Pensions Have Record Low Funding Level in July

August 3, 2012 ( – The funded status of the typical U.S. corporate pension plan reached a record low in July.

By Jay Polansky | August 03, 2012

The funded status fell 2.9 percentage points to 68.7%, the lowest level since BNY Mellon began tracking this information in December 2007, according to the BNY Mellon Pension Summary Report for July 2012.

The decrease was driven by a sharp spike in liabilities, which increased 5.5%, outpacing a 1.2% gain in assets at the typical corporate plan. The funded status of the typical plan has now fallen 3.7 percentage points during 2012.
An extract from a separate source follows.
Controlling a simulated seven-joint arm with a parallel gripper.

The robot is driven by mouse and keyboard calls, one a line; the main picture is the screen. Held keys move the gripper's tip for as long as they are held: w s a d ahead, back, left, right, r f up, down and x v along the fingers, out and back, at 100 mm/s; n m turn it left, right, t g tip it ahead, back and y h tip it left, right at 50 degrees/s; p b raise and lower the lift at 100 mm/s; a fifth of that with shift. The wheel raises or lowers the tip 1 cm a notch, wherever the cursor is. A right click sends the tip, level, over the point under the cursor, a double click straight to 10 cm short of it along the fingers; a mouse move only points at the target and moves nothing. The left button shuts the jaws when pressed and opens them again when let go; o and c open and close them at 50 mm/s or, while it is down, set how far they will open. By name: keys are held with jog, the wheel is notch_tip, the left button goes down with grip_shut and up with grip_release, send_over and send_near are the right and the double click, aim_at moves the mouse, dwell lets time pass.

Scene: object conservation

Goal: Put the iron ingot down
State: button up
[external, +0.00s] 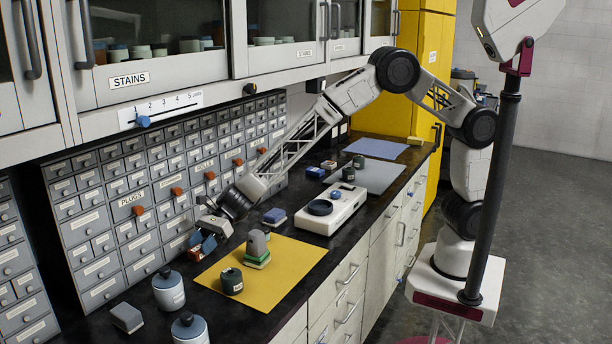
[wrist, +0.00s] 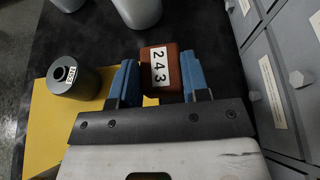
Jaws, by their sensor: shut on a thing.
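My gripper (external: 203,243) is low over the black counter, between the drawer cabinet and the left edge of the yellow mat. Its blue fingers (wrist: 156,80) are shut on a rust-brown block labelled 243, which I take as the iron ingot (wrist: 158,58). In the external view the fingers largely hide the block; only a bit of reddish brown shows. I cannot tell whether its underside touches the counter. The yellow mat (external: 290,262) also shows at the left of the wrist view (wrist: 40,125).
A dark labelled jar (external: 231,281) and a grey piece on a green base (external: 257,250) stand on the mat. Grey jars (external: 168,290) (external: 190,328) and a grey block (external: 127,317) are nearer the camera. A white scale (external: 331,212) stands beyond. Drawers (external: 180,235) rise close beside my gripper.

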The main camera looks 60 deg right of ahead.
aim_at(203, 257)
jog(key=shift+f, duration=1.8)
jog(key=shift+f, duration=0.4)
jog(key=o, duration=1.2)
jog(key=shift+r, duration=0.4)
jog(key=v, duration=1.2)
The rise in liabilities resulted from the 34 basis-point drop in the Aa corporate discount rate to 3.64%.  Plan liabilities are calculated using the yields of long-term investment grade bonds.  Lower yields on these bonds result in higher liabilities.

Assets in the typical plan benefited from rising equity markets, including a 1% gain in U.S. equity markets and a 1.1% increase in international developed markets.

“The continuing uncertainty regarding the euro zone and lack of a coordinated response to the debt issues in Europe continue to send investors into bonds that are perceived to be a safe haven,” said Jeffrey B. Saef, managing director, BNY Mellon Asset Management, and head of the BNY Mellon Investment Strategy and Solutions Group (a division of The Bank of New York Mellon).  “As long this uncertainty remains, we expect to see very low interest rates, which will continue to pressure plan sponsors.”

Saef also noted that portfolios for plan sponsors have performed well, with assets rising more than 7% during the first seven months of the year for the typical U.S. corporate plan.  However, he added, “Hitting a return target isn’t enough these days if you're not keeping up with the growth in liabilities.”